[Stated exercise] Your task is to quote the listing below exactly, beginning with its first line and ending on the line bearing "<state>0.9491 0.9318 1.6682".

## Begin

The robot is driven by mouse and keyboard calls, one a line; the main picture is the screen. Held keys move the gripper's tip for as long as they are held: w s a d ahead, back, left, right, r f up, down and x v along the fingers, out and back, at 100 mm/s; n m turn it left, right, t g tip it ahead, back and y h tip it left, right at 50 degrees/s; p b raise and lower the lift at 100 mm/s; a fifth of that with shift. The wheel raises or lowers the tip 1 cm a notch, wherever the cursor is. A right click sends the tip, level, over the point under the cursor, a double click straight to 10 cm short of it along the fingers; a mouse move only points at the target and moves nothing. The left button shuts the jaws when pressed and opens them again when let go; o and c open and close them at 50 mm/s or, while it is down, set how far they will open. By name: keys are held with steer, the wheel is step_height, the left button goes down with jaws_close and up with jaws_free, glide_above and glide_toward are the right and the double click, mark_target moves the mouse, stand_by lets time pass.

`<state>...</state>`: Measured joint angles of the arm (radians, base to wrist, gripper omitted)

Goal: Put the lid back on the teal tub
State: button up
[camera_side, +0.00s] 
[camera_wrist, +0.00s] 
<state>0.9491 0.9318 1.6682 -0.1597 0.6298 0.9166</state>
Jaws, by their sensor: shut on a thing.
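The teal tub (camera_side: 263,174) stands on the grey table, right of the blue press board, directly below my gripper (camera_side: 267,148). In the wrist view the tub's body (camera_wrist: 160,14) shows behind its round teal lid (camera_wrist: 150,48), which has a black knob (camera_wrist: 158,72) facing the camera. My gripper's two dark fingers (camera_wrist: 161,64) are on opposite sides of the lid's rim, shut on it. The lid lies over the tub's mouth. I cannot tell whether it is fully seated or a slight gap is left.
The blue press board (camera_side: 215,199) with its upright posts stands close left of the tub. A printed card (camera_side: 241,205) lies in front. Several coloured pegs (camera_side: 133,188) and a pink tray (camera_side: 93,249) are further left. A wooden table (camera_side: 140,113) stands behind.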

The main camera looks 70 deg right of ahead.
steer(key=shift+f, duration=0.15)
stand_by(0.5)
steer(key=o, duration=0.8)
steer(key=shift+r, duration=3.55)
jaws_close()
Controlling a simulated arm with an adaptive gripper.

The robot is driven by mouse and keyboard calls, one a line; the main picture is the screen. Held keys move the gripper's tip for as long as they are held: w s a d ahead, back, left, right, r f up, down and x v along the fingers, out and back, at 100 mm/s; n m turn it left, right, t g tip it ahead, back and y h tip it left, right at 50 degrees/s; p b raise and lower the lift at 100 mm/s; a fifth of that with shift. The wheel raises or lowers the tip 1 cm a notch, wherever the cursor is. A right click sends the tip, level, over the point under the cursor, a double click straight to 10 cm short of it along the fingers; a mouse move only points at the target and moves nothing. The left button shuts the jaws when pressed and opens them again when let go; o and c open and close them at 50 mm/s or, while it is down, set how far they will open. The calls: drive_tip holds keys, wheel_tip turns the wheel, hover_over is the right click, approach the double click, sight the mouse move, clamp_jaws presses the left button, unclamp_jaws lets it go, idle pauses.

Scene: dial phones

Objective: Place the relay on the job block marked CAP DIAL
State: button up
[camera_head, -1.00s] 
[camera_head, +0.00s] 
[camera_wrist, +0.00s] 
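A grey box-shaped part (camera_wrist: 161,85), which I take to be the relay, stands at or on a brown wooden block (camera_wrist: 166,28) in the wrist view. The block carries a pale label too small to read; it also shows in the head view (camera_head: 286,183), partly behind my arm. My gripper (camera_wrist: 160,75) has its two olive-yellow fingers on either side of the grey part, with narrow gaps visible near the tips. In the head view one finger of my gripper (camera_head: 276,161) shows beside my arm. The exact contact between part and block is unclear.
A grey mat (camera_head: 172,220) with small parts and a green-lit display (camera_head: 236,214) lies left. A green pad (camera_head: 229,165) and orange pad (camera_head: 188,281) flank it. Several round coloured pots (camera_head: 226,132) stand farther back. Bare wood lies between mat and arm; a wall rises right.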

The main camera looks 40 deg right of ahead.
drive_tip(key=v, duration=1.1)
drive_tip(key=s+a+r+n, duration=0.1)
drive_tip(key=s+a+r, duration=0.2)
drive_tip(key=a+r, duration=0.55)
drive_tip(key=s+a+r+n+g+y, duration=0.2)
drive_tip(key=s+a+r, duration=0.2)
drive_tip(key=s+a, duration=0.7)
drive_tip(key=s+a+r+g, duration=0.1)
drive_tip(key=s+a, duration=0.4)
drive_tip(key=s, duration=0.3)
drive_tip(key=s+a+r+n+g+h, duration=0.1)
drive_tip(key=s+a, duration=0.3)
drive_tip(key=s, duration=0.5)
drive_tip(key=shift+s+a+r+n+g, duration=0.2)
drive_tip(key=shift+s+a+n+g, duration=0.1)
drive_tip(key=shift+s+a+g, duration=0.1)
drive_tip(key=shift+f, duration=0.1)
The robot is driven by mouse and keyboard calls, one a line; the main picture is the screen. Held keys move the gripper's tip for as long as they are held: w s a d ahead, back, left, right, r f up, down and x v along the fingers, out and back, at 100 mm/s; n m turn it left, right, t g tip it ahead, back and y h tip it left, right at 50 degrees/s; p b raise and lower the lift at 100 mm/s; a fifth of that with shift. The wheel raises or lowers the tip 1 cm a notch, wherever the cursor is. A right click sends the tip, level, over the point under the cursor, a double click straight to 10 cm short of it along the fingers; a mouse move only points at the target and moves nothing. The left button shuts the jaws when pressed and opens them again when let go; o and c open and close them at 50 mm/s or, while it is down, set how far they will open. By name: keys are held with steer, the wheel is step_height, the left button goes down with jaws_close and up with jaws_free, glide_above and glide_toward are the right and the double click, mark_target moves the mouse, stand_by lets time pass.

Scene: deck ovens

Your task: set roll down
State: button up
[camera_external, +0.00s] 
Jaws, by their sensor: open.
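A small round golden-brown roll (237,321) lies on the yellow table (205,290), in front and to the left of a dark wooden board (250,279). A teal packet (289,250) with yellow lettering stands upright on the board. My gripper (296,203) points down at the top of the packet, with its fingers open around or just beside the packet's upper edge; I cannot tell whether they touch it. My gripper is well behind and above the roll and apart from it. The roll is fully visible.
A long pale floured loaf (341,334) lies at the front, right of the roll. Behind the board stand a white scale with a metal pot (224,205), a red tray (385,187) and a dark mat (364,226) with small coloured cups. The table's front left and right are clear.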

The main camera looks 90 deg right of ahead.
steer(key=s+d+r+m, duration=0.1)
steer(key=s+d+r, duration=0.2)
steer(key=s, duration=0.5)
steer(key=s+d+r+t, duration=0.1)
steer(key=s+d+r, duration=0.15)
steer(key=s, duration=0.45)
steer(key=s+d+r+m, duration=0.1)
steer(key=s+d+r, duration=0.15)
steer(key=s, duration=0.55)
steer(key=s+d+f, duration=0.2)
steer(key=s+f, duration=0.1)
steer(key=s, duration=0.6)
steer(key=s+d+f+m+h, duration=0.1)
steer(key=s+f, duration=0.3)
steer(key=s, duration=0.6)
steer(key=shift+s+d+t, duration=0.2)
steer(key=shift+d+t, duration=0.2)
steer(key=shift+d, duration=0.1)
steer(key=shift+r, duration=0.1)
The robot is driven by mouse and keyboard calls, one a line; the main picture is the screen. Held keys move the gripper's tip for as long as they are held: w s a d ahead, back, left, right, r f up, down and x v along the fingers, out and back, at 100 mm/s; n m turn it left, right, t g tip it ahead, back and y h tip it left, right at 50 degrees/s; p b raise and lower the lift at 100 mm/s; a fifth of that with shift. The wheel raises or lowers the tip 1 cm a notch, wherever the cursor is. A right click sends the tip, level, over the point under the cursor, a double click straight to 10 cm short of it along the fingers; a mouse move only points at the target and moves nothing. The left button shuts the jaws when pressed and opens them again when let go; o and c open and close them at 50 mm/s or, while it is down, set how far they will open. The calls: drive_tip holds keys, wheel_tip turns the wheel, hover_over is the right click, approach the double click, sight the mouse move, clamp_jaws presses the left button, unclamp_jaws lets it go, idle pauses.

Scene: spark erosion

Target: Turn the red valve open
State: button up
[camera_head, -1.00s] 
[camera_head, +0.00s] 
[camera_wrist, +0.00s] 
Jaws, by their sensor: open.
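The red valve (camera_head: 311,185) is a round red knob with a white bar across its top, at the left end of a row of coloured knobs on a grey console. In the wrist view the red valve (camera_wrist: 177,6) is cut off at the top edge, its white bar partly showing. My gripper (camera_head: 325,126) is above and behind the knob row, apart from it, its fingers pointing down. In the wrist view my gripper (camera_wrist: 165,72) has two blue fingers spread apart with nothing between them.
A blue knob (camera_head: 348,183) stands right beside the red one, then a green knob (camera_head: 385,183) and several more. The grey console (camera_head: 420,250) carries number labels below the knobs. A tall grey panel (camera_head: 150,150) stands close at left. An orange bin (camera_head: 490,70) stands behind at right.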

## End

[Correct response]
The robot is driven by mouse and keyboard calls, one a line; the main picture is the screen. Held keys move the gripper's tip for as long as they are held: w s a d ahead, back, left, right, r f up, down and x v along the fingers, out and back, at 100 mm/s; n m turn it left, right, t g tip it ahead, back and y h tip it left, right at 50 degrees/s; p b raise and lower the lift at 100 mm/s; a fifth of that with shift. The wheel raises or lowers the tip 1 cm a notch, wherever the cursor is. A right click sends the tip, level, over the point under the cursor, a double click straight to 10 cm short of it along the fingers; a mouse move only points at the target and moves nothing. The left button shuts the jaws when pressed and opens them again when let go; o and c open and close them at 50 mm/s or, while it is down, set how far they will open. By name: keys are held with steer, the wheel is step_height, the left button goes down with jaws_close and up with jaws_free, glide_above and glide_toward are the right and the double click, mark_target moves the mouse, stand_by lets time pass.

`<state>...</state>`: Measured joint angles of the arm (radians, base to wrist, gripper omitted)

Goal: Put the lid back on the teal tub
State: button up
[camera_side, +0.00s] 
[camera_wrist, +0.00s] 
<state>0.9491 0.9318 1.6682 -0.1597 0.6298 0.9166</state>

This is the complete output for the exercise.